そのため、夜間バッチでデータを毎日予備系に送って同期しています。
※某みずほ銀行は、本番系が東京、予備系が千葉にあるので、関東全域がダメになるような大規模災害時には銀行システムが止まってしまいます。これでは予備系の意味がないです。どうしてこういう意味のない事に大金を注ぎ込んでいるかというと、合併前の銀行が、それぞれ東京と千葉のデータセンターを使っていたってだけです。

・・・そして、システム運用の現場では、ハードに障害が起きた時に、正常に冗長化システムが稼働するかというテストは、運用上の制限から、実施するのは難しいです。
システム構築時に冗長化して、ちゃんとテストもして正常稼働を確認してますが、そこから10年、20年と年月が経てば、周辺システムが数多く構築され、ハードウェア障害が起きた時にに、冗長化が正常に動作し、周辺システム含めて全てが連動して問題なく動くかなんて、株価と同じく、神のみぞ知るです。
つまり、大金を掛けて構築した(冗長化は凄く余計に経費が掛かる)、冗長化システムが正常に稼働するなんて誰も分からないのです。
仮にテストを定期的にしたとしても、そこで問題が起きて、本番運用に影響が出たら、ただ事では済まないです。
だって、テストなんていう余計な事(本当は大事な事だけど)をして、本番運用が1分でも止まるってなったら大問題なので、そのリスクは犯さない(テストをしない)というのが普通です。
特に多数の証券会社が接続する東証のシステムは、その全てが連携してテストをしないといけないので、問題発生時の対応期間を考慮すると、仮にやるとしても、長期連休中の年一回ぐらいしかテスト出来ませんし、テスト自体にかなりの経費が掛かります。

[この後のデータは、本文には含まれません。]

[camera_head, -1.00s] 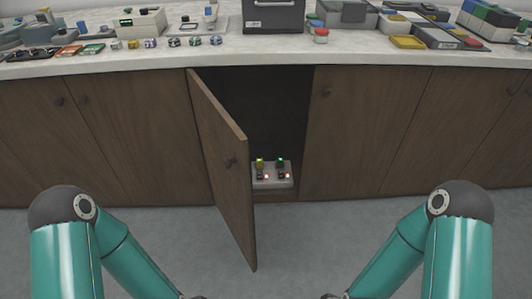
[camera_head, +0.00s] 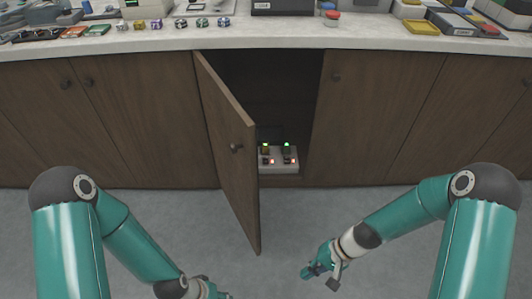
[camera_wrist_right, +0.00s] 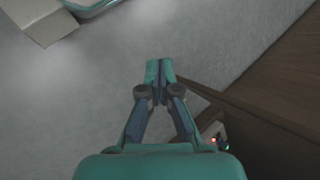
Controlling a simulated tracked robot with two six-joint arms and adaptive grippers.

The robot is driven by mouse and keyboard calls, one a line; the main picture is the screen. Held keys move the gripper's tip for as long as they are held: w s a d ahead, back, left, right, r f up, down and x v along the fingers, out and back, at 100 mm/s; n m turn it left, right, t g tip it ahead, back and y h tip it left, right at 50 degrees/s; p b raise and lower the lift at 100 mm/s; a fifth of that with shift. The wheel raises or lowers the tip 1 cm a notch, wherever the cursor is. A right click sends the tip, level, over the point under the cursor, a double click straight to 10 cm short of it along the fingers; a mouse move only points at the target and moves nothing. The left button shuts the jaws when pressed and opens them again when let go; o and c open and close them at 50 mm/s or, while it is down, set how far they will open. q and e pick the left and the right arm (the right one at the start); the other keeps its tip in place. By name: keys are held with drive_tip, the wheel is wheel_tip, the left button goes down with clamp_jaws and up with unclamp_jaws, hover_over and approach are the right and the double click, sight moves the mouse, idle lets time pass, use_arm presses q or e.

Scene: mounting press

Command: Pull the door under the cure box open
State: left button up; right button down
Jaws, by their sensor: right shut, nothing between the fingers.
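The cure box is probably the dark box (camera_head: 285,7) on the counter above, cut off by the frame's top. My right gripper (camera_head: 318,275) is right of the door's lower free corner, apart from it in the head view. In the right wrist view its fingers (camera_wrist_right: 158,72) are together and empty, near a wooden edge (camera_wrist_right: 225,112). My left gripper (camera_head: 212,292) is partly cut off at the bottom.
A pale unit (camera_head: 278,161) with small lit lamps sits inside the dark cabinet opening. Closed doors flank it. Small items, including a yellow tray (camera_head: 421,27), stand on the counter (camera_head: 270,35).

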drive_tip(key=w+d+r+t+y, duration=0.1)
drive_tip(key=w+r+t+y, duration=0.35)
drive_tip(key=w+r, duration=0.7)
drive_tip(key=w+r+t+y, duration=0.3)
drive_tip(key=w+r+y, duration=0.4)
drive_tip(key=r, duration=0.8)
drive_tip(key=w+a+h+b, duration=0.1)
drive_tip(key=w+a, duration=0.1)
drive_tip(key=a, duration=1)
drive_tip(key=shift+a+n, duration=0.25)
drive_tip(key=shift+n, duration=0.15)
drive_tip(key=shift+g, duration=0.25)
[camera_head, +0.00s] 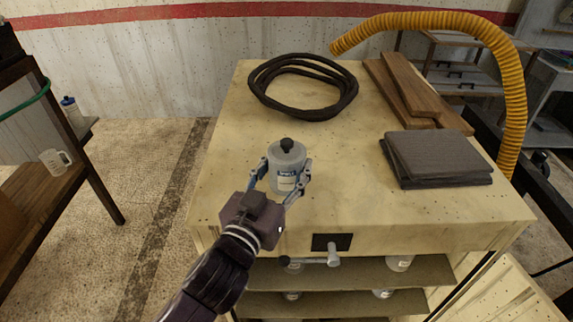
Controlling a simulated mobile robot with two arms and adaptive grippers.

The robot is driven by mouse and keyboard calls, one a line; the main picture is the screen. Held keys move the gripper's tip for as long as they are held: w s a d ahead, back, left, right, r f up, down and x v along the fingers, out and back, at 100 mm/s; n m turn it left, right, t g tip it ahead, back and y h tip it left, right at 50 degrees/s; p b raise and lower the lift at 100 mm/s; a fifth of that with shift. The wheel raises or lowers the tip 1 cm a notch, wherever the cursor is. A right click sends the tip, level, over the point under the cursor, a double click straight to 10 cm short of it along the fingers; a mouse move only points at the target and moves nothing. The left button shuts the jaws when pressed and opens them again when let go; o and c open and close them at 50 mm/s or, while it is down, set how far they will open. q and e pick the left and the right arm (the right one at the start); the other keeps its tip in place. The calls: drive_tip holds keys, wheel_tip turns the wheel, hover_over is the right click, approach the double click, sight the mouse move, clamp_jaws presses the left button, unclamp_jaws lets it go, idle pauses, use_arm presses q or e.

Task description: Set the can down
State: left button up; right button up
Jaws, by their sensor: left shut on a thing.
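My right gripper is not in view.
A coiled black hose (302,86) lies behind the can. Brown planks (413,88) and folded grey cloths (437,158) lie to the right. A yellow corrugated hose (513,95) arches over the right edge. The top around the can is clear.

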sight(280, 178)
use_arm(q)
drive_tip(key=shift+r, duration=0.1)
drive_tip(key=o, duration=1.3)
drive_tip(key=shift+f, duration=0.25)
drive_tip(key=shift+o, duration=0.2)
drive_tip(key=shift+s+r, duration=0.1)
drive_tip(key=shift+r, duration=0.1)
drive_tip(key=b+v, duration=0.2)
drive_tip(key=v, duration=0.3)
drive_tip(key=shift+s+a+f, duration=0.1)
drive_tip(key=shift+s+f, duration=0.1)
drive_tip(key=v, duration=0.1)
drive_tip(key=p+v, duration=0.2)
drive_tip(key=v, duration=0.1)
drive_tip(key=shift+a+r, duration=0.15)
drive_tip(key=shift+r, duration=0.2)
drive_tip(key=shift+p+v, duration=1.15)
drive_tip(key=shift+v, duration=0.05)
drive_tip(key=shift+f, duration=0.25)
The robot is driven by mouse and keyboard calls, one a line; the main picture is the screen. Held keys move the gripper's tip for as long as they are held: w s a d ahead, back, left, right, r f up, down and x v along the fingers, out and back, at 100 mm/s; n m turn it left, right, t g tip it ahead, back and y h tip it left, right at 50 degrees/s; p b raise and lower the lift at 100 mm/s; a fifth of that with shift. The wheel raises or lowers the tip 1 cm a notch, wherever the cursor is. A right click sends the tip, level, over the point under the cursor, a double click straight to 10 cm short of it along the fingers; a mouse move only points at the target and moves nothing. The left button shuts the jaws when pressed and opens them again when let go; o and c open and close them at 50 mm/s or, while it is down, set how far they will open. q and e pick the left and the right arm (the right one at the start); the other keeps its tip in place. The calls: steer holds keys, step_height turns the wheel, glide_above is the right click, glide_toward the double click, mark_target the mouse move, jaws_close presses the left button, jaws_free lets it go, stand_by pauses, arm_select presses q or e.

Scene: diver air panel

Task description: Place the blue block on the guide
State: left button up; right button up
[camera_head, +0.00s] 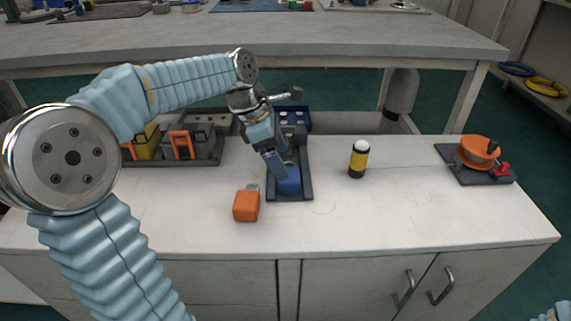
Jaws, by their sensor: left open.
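The blue block (289,181) sits in the dark channel of the guide (304,190), near its front end. My left gripper (281,174) reaches down from the upper left with its fingertips at the block's left and upper side. It is open; the block is partly hidden behind the fingers, and I cannot tell whether they touch it. Only a bit of my right arm shows in the bottom right corner; its gripper is out of view.
An orange block (246,206) stands just left of the guide. An orange reel (478,153) is at the far right, and a dark tray (205,155) at the left. The front of the worktop is clear.

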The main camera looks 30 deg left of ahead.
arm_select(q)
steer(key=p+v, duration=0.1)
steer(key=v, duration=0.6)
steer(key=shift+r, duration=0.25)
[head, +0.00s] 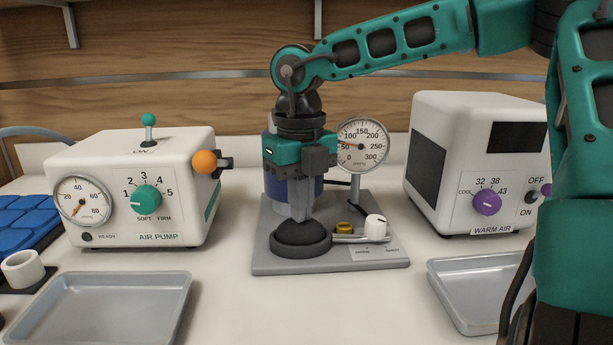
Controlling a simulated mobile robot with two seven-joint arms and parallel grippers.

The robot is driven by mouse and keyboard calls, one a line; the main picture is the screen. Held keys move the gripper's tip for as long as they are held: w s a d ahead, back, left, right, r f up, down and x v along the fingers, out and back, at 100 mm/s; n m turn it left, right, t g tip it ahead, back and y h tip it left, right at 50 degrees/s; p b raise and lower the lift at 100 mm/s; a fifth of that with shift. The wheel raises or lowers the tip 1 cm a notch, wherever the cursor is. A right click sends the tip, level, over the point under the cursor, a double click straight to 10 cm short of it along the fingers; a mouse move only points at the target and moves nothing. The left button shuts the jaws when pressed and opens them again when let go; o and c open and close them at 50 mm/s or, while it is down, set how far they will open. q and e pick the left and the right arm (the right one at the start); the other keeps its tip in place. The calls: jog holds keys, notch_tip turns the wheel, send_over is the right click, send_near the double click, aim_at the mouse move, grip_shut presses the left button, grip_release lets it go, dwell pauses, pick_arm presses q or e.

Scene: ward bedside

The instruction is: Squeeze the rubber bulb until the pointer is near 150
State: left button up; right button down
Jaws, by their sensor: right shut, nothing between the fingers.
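The black rubber bulb (301,238) sits in a dark round holder at the front of a grey base plate (275,264). The round white gauge (362,146) stands on a post at the back of that plate. Its red pointer lies to the left, close to the 50 mark. My right gripper (302,216) points straight down with its fingers shut together and holds nothing. Its fingertips are at the top of the bulb and appear to touch it; how far the bulb is pressed in, I cannot tell. My left gripper is out of view.
A white knob (375,227) and a brass button (344,227) are right of the bulb. The air pump (180,180) is left, the warm air unit (455,150) right. Grey trays (110,300) lie at both front sides.

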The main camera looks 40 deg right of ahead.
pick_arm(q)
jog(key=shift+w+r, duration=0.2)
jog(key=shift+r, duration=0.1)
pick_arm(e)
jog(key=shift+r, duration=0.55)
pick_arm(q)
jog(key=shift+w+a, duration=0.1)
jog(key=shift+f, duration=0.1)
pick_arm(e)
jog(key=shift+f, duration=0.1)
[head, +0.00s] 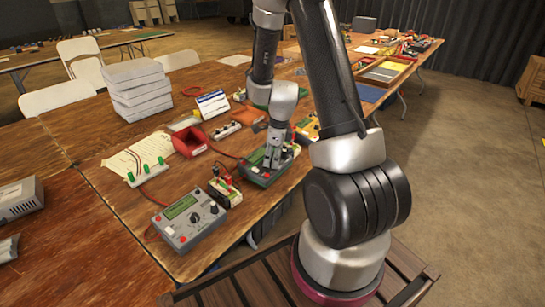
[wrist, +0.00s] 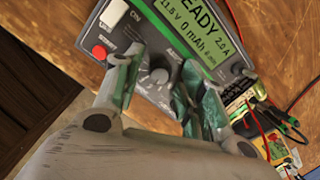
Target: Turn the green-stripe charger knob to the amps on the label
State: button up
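The green-stripe charger (wrist: 185,38) is a grey box with a green stripe and a lit screen (wrist: 205,30). The readable parts of the screen say READY, 11.5 V, 2.0 A and 0 mAh. In the head view my gripper (head: 272,158) points down over the charger (head: 256,178) and hides the knob. No label amps are readable.
A second grey charger (head: 188,222) with a green screen stands nearer the front. A battery pack with wires (head: 225,190) lies between the two.

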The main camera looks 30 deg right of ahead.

もっと現実的な話をすると、システム構築時はデータ量が少なく、周辺システムも少ないので、切替時間が二時間とかだったのが、システムが稼働して10年とか経つと、データ量が多くなり、周辺システムも多くなるため、「やってみたら切替に30時間掛かるから、故障したハード交換して設定とかし直してる時間の方が短くて、待機系の存在意義0って事もありえます。無駄な経費とは正にこの事。

しかも、ハードが正常に待機系に切り替わって「はい正常終了♪」ってならないです。
ソフトウェアのデータベースというのは真正性が一番大事で、切替によってデータベースに不具合が出ていないか(先祖帰り)まで確認しないといけません。
だって昨日買った株が、データベース切替による不具合で、その取引がなかった事になってたら大問題でしょ?
株の所有権だけならまだしも、その取引による手数料とかまで考え出すと、そのデータ復旧作業は頭が痛くなる程大変です。
さらに、周辺システム含めて、全てのアプリが正常に稼働するか確認しなくてはならず、全部署・全ベンダーを動員したテストとなり、莫大な労力(人的・金的リソース)を消費します。

今回は東証でこれが起きましたが、基本大企業全部のシステムが同じ状況です。

冗長化テストで本番障害は許されない→冗長化テストをしない
※ハードウェア障害が起きない限り永遠に問題は具現化しないので、運が良ければ問題が起こらない


とりあえず、今日収益機会を逃した人は、飛行機事故に遭うぐらい運が悪かったなって感じで諦めるしかないですね。

【追記】
こんな感じでテストはやってたみたいですね。ただ、原因不明で自動で待機系に切り替わらなかったようです。
「根本原因、判明していない」 東証社長ら会見で謝罪
今回は1号機のメモリ故障で2号機に切り替わるクラスタシステムが正常に稼働しなかったという事で、おそらく1号機のメモリ故障冗長化をしておらず、2号機に切り替わるはずが切り替わらず、証券会社からの注文処理(トランザクション)が届いており、今更なしにしたら、証券会社側の対応が大変ということで、1日休場にしたようです。

対応策としては、待機系への切り替え(クラスタシステム)が正常に動かなかった原因究明と対応以外にも、1号機のメモリ故障を冗長化するというのが考えられます。
また、証券会社は東証へ送ったトランザクションのロールバック(取消し)対応についてもシステム対応すべきだと思いました。